You’d never guess it from his gentle demeanor, but in his younger days Joel Floriano was one of Mexico’s top lucha libre fighters. Lucha libre (‘free fight’) is Mexico’s answer to big time wrestling, but with the added fillip of high-flying acrobatics, plus a lot of good vs. evil shenanigans in the ring. In a tradition dating back to the Aztecs, Mexican luchadores (fighters) wear masks and take professional ring monikers, adding an element of theatricality to the sport.
Floriano’s wrestling career came to an abrupt halt during a 1980 bout for the welterweight championship of Mexico’s Pacific Coast Division. ‘I jumped off the ropes, landed with my feet crooked, and broke both ankles,’ he says. During the two years it took him to recover, he attended jewelry- making school, and eventually found his way to Denver where he now works as a goldsmith and jeweler.
Floriano’s entire professional wrestling career lasted a scant seven years, but in that brief period of time, he experienced more triumph and tragedy than most people do in their entire lives. Born into a family of nine children, he grew up dirt poor on a small farm in Aguascalientes. His family lived in an adobe hut with no electricity or running water. ‘We ate beans, torillas, and nopali cactus,’ he remembers. ‘Scrambled eggs were a big deal in our house.’
When Floriano was seven, the family moved to Guadalajara where his mother enrolled him in public school. The city kids, however, did not cotton to this rube from the sticks who came to class shoeless and clad in the one shirt and pair of pants he owned. ‘I got into a lot of fights,’ he says simply.

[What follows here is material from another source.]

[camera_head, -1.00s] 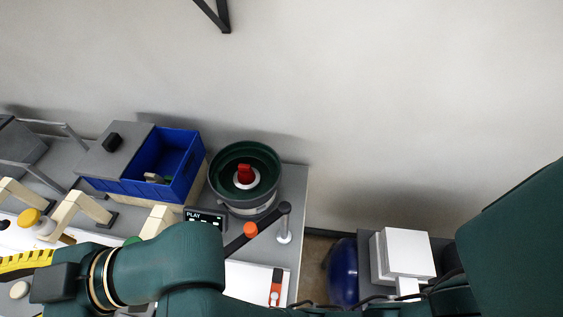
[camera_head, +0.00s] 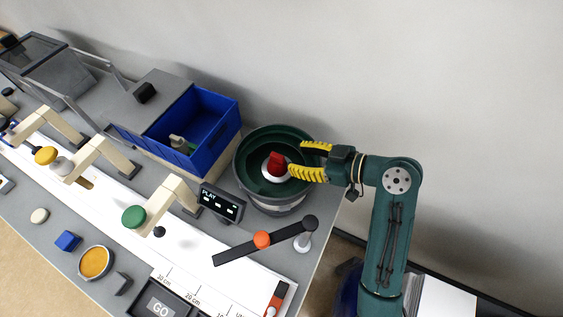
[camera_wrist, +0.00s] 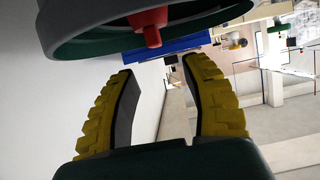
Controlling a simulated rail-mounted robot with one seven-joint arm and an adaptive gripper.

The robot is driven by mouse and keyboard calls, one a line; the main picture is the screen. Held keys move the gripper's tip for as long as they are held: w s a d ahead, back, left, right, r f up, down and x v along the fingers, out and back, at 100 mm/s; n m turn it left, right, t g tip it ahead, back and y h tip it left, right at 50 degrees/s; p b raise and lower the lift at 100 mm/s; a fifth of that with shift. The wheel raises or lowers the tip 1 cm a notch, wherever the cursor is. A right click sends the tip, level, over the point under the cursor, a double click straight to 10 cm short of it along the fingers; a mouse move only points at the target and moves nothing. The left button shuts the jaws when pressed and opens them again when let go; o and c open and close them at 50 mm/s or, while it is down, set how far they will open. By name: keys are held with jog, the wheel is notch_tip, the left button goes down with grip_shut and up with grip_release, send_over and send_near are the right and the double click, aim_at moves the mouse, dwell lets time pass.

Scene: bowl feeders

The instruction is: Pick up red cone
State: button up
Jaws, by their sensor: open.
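The red cone (camera_head: 277,162) stands on the light center of the dark green bowl feeder (camera_head: 245,163) in the head view. In the wrist view the red cone (camera_wrist: 150,22) shows at the top, partly cut off by the frame edge, within the bowl (camera_wrist: 75,40). My gripper (camera_head: 297,159) is open, its yellow fingers reaching from the right over the bowl's right side toward the cone. In the wrist view the fingers of my gripper (camera_wrist: 158,68) are apart with nothing between them. Whether a finger touches the cone cannot be told.
A blue bin (camera_head: 205,125) stands left of the bowl, with a small object in it. A PLAY display (camera_head: 220,202) and a dark bar with an orange knob (camera_head: 262,239) stand in front. The wall is behind; the air right of the bowl holds only my arm.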

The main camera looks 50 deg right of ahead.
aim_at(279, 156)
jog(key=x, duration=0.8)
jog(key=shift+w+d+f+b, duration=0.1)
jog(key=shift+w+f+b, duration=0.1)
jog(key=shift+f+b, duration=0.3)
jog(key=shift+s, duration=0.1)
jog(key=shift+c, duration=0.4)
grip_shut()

One of his teachers, seeking to channel his aggression, invited Joel to join the wrestling team. He became the best grappler in the school, but by the beginning of junior high he’d had his fill of formal education. He dropped out and headed north to Mexicali, a town on the Baja Peninsula within spitting distance of the border.
Strolling through town one morning, he happened upon an arena plastered with colorful posters of masked luchadores. He walked in and asked for a chance to show his stuff. ‘Everybody laughed,’ he says. ‘They were all grownups, and here I was, this cocky little kid, challenging them to a duel. They thought they would teach me a lesson, but I ended up showing them. Nobody could beat me. They hired me on the spot.’ He was thirteen years old.
A lot of big names in Mexican wrestling were coming to Mexicali in the early 1970s, and Floriano was assigned to open the shows as a kind of novelty act—’Kid Fighter Takes on the Big Guys.’ Soon he was touring the countryside and making more money than he’d ever seen in his poverty-stricken life. Ultimately, he became well known all over Mexico as the last guy ever to fight Santo, at that time the most famous wrestler in the country.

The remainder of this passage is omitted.